■ **REQUIREMENT**
Find each line with the word "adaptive" and copy it.
═══ EXERCISE DATA
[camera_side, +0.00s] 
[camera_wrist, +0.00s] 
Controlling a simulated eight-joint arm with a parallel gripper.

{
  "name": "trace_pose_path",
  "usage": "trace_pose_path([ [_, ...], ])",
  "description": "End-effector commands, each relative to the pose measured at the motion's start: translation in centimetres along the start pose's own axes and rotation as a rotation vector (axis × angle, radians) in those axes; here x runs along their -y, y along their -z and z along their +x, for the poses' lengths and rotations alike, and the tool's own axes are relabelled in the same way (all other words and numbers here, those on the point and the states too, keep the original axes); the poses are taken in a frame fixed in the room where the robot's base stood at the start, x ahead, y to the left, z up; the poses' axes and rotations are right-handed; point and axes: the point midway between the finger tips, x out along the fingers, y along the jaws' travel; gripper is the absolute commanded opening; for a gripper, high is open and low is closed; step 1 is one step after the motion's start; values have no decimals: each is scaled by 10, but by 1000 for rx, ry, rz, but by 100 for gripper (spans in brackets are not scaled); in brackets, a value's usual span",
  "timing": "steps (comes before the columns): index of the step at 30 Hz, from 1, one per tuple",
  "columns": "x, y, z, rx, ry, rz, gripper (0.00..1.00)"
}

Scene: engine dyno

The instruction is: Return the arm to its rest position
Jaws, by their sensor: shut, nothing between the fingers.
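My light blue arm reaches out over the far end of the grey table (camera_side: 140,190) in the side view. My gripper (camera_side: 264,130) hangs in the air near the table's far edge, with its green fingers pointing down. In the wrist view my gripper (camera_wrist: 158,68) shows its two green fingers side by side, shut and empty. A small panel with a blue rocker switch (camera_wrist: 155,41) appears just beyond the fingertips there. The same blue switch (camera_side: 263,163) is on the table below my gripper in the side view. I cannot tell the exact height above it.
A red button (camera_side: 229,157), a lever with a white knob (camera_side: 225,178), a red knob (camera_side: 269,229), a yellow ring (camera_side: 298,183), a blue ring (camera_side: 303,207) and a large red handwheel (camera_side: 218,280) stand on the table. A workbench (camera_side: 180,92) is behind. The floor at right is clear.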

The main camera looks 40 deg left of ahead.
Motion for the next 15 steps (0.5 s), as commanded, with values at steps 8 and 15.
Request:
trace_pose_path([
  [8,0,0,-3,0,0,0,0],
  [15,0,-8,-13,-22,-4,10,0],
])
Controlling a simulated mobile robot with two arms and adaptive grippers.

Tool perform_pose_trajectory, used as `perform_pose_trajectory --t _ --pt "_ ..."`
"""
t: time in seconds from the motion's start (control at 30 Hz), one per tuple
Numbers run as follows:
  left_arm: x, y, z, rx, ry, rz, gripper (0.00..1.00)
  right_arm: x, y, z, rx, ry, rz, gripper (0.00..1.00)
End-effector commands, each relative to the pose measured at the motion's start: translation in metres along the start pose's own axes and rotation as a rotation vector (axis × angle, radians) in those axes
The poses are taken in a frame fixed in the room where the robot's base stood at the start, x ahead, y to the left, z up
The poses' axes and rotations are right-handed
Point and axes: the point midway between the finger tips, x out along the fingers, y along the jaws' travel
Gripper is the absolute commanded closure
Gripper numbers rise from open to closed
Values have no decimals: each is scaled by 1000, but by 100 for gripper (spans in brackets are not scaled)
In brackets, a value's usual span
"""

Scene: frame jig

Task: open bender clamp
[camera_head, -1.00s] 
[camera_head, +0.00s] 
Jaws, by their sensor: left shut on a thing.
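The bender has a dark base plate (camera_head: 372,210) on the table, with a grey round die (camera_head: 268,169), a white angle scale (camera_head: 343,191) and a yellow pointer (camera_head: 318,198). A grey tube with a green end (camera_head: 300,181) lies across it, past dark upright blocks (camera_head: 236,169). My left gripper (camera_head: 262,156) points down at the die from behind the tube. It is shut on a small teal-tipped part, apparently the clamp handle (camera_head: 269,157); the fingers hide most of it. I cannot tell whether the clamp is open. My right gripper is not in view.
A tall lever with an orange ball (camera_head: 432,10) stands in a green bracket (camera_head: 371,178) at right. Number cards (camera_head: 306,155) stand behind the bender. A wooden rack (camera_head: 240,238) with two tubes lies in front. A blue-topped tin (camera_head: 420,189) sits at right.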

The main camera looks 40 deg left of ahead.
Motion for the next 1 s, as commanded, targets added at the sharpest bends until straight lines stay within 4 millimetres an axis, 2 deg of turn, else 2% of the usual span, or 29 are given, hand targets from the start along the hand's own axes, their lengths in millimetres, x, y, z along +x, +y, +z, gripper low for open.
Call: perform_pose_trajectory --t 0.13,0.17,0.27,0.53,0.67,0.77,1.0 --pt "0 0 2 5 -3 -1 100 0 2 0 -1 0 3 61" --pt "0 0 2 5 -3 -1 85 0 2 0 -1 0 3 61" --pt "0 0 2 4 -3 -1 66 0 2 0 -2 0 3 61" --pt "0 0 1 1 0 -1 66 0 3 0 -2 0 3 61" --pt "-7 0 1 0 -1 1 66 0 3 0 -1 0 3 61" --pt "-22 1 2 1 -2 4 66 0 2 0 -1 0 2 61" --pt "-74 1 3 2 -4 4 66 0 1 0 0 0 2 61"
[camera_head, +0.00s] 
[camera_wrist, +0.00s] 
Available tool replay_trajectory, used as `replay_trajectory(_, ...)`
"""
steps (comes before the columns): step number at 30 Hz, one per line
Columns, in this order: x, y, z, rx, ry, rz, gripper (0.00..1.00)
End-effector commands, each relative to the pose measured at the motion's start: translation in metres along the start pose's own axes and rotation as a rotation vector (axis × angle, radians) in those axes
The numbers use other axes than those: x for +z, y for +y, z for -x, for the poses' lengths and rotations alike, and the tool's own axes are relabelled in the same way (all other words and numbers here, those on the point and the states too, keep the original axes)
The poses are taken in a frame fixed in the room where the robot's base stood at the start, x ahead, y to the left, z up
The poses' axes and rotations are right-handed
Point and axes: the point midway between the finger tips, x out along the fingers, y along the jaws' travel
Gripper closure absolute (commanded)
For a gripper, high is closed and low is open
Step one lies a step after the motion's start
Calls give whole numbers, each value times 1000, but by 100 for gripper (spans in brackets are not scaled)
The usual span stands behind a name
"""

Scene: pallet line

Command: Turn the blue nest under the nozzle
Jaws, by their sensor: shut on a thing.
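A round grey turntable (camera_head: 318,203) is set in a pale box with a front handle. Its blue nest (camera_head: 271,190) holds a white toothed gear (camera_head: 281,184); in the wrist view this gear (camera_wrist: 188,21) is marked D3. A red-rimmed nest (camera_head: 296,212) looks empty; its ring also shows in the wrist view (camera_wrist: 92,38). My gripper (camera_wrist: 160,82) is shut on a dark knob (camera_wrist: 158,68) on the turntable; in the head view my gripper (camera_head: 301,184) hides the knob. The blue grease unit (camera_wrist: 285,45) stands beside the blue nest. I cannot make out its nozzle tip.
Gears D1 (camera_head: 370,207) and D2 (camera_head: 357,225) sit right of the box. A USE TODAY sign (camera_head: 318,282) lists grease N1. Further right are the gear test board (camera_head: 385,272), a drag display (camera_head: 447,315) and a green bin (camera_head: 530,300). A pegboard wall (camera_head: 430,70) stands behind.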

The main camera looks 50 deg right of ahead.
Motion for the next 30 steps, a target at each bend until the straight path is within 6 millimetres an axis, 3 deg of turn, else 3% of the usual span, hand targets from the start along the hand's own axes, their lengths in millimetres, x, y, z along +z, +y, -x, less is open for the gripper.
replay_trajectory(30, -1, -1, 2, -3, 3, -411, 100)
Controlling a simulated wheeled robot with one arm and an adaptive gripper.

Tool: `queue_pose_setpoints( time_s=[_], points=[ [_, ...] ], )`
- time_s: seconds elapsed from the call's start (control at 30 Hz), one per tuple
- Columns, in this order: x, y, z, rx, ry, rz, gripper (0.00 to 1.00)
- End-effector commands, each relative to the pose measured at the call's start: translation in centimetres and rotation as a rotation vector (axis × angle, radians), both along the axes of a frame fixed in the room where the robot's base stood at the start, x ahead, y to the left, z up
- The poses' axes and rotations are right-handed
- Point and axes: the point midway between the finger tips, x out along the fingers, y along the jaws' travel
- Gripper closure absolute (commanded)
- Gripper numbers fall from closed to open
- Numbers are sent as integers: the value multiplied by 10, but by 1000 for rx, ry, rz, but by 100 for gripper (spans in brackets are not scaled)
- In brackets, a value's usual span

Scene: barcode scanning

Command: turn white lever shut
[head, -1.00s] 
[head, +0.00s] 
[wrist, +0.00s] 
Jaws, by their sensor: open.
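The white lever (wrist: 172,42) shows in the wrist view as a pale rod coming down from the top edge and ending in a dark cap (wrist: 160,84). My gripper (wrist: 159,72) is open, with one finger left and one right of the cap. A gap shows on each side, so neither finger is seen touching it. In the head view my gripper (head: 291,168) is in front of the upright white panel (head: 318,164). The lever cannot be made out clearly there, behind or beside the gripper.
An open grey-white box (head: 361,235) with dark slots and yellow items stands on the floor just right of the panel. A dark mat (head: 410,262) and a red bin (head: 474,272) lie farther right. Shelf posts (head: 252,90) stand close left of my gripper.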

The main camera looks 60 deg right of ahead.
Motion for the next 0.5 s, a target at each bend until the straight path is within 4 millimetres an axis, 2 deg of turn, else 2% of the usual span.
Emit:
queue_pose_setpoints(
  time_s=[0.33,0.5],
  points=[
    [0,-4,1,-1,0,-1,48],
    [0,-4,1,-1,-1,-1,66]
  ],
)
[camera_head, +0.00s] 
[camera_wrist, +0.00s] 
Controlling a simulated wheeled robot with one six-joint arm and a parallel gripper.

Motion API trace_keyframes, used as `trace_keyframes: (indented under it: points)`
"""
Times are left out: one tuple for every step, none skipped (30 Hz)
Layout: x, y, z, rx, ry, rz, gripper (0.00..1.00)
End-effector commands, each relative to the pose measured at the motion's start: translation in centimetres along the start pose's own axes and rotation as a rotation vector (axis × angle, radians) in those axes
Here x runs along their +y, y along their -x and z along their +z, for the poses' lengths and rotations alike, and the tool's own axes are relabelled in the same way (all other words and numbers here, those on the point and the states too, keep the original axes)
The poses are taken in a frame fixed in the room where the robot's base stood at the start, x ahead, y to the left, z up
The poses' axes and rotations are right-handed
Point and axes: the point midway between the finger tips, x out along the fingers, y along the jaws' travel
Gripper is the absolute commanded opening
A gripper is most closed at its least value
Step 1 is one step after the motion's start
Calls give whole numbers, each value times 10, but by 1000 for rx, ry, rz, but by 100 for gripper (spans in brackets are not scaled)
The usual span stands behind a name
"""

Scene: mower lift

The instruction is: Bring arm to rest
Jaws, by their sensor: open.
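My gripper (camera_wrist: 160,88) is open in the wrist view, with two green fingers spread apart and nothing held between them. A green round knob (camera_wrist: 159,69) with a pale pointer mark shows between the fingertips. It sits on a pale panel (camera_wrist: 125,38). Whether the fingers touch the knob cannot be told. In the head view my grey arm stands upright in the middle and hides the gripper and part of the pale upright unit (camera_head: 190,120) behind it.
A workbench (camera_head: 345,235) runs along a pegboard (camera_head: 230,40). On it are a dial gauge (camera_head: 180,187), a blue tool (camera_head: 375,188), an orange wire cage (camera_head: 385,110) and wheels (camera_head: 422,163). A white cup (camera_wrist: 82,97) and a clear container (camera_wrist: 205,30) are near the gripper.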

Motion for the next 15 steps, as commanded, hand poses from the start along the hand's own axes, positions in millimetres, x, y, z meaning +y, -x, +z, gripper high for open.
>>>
══════
■ **TASK SOLUTION**
Controlling a simulated mobile robot with two arms and adaptive grippers.
Controlling a simulated wheeled robot with one arm and an adaptive gripper.

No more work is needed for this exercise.